From Affirm to Visa: The Latest from the Buy Now Pay Later Beat

The Buy Now Pay Later (BNPL) revolution shows no signs of abating any time soon. A combination of newcomers, Buy Now Pay Later pioneers, and even credit card companies like Visa and Mastercard are figuring out new ways to integrate themselves into the biggest consumer commerce phenomenon since shopping by smartphone.

According to CNBC, which bases its analysis on data from FIS Worldpay, the Buy Now Pay Later market has an estimated value of $60 billion globally as of 2019 – though there are even higher estimates. Excluding China, this sum represents 2.6% of all e-commerce. And while BNPL represents less than 2% of sales in North America, the overall BNPL market, CNBC believes, could reach $166 billion by 2023.

Here is just a smattering of this week’s headlines from the Buy Now Pay Later beat that only underscores the velocity of the flight from credit cards and traditional consumer financing.

Stripe teams up with Klarna as BNPL competition from Square, PayPal intensifies

Klarna, a company with a long pedigree in providing consumers with alternative payment options, announced this week that it was partnering with ecommerce innovator and payments platform Stripe. The deal will enable Stripe customers in 20 countries to offer Klarna as a payment option to their customers. As part of the partnership, Klarna will use Stripe to accept payments from consumers in both the U.S. and Canada.
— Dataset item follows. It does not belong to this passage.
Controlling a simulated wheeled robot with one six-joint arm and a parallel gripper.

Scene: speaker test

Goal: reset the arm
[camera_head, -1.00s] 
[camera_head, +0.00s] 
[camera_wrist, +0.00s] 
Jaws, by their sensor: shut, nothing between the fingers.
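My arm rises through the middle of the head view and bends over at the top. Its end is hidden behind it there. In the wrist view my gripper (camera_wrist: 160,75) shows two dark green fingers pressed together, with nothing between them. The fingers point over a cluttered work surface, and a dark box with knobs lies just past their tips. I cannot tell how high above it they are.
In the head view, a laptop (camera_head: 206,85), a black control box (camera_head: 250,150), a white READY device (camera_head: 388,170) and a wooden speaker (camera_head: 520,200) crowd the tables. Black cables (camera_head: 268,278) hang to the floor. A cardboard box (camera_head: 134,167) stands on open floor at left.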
“Over the past years, Klarna and Stripe redefined the e-commerce experience for millions of consumers and global retailers,” Klarna Chief Technology Officer Koen Köppen said. “Together with Stripe, we will be a true growth partner for retailers of all sizes, allowing them to maximize their entrepreneurial success through our joint services. By offering convenience, flexibility, and control to even more shoppers, we create a win-win situation for both retailers and consumers alike.”

The partnership is widely seen as a way for Stripe to compete with payments rivals PayPal and Square, which have deepened their commitment to BNPL in recent months. Square agreed to acquire Australia’s Afterpay for $29 million in August. A month later, PayPal announced its $2.7 billion acquisition of Japanese Buy Now Pay Later company Paidy.
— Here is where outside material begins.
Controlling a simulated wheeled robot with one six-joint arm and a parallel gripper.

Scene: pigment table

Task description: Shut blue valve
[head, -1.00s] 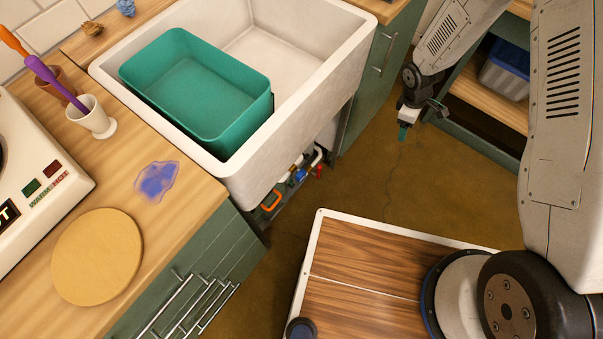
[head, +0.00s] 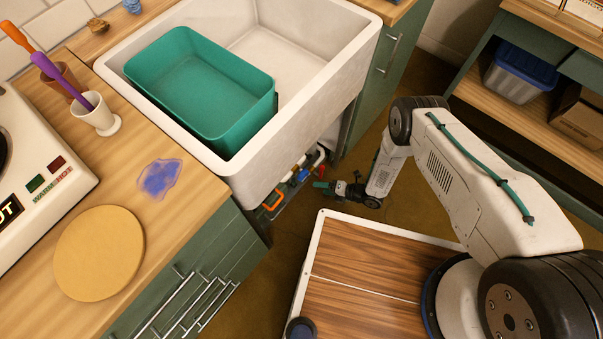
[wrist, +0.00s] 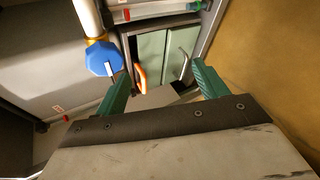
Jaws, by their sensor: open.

Affirm partners with American Airlines to ease cost of holiday travel

In a move well-timed to take advantage of end-of-year travel trends, American Airlines has announced a partnership with Buy Now Pay Later innovator Affirm. The collaboration will enable eligible travelers to pay for the costs of airfare over time on an installment basis, providing them with “flexibility, transparency, and control,” according to Affirm Chief Commercial Officer Silvija Martincevic. Using Affirm, travelers can pay for flights costing at least $50 with monthly installments without having to pay late fees or worry about hidden charges.

“While consumers are as eager as ever to get away,” Martincevic said, “they remain conscious of fitting travel into their budget.” Martincevic cited a survey conducted by the company that indicated that 74% of Americans queried said they would spend more on holiday travel this year “than ever before,” but that 60% were worried that they would not be able to “afford to travel as they would like to.”

The offering is currently available only to select customers, but will be expanded to include more U.S. consumers in the weeks to come. The collaboration marks the first time that American Airlines has integrated BNPL options into its website.


Marqeta and Amount announce collaboration to help banks offer BNPL

The partnership announced this week between card issuing platform Marqeta and bank technology provider Amount will make it easier for financial institutions to get into the Buy Now Pay Later business. Marqeta and Amount have forged a virtual card and loan origination partnership that will enable banks to go to market with their own BNPL/virtual card offering in months. This will help them boost revenues, grow market share, and promote loyalty.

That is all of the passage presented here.